Added N.C. State coach Wes Moore: “She had a great game. She took us off the bounce, and then if we did try to maybe contain a little bit more, she knocked down some 3s.”
While Jones and Davidson impressed with their shotmaking, being stout on defense is what USC counted on against N.C. State. The Wolfpack made just five 3-pointers, scored only eight second-chance points on 17 offensive rebounds, and turned the ball over 18 times — which USC then flipped into 15 points.

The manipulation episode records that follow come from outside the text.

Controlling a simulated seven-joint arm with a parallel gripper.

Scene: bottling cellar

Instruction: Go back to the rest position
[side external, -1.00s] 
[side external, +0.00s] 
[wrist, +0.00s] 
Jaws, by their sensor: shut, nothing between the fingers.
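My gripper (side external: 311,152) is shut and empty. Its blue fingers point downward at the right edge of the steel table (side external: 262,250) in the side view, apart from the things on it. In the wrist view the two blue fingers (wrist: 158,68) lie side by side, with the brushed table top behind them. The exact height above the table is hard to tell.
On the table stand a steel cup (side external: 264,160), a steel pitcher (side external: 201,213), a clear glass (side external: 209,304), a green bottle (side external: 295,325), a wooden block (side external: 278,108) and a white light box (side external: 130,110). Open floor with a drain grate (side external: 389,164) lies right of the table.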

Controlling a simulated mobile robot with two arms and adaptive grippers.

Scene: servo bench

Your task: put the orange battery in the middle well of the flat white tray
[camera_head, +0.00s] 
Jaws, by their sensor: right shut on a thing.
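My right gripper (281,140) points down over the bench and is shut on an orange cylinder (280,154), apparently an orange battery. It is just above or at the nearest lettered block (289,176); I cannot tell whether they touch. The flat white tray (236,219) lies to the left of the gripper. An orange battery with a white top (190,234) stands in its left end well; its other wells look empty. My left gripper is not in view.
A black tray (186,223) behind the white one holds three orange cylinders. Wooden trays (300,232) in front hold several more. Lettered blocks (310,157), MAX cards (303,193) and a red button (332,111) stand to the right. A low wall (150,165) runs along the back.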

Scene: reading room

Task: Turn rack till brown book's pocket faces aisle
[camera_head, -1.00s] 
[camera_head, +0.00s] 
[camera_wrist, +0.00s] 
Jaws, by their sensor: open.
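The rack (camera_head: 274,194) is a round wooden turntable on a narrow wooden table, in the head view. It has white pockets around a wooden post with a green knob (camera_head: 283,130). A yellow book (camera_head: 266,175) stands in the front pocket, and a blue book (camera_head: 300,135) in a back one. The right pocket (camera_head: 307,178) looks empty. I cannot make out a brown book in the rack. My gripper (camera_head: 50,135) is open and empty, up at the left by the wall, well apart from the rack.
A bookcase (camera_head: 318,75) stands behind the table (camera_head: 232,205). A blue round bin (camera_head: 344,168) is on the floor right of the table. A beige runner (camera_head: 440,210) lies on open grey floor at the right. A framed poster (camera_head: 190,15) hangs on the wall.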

The anchor of the Trojans’ defense seemed to be Smith, whose impact on that end of the floor wasn’t lost on Gottlieb, despite it not necessarily showing up in the box score. The sophomore finished with 10 points, eight boards and one steal in 30 minutes, but was a constant disruptor against N.C. State’s offensive attack.
“I think what makes Kennedy such an elite player is that she can impact the game without scoring,” Gottlieb said. “She’s unique in that she can make other elite players better… She’s elite defensively. She’s all over the boards, and there’s just a competitiveness about her that I think other people are like, ‘Okay, we can get a stop, we can make a play,’ no matter what’s happening on the offensive end.”
USC’s next game is against an even tougher ranked opponent as No. 2 South Carolina visits Los Angeles’ Crypto.com Arena on Saturday for the first of two neutral-site games over the next two years between the Trojans and Gamecocks. And it’s quite possible that the Trojans will lose that game to Dawn Staley, Ta’Niya Latson and co.
But there’s also a real chance that they win it.
Either way, in the long view of this season, with Davidson, Jones and Smith leading the way on the court, with Gottlieb instilling a defensive-first mindset and putting her best players in positions to be successful, the Women of Troy are going to be just fine as Watkins cheers from the bench.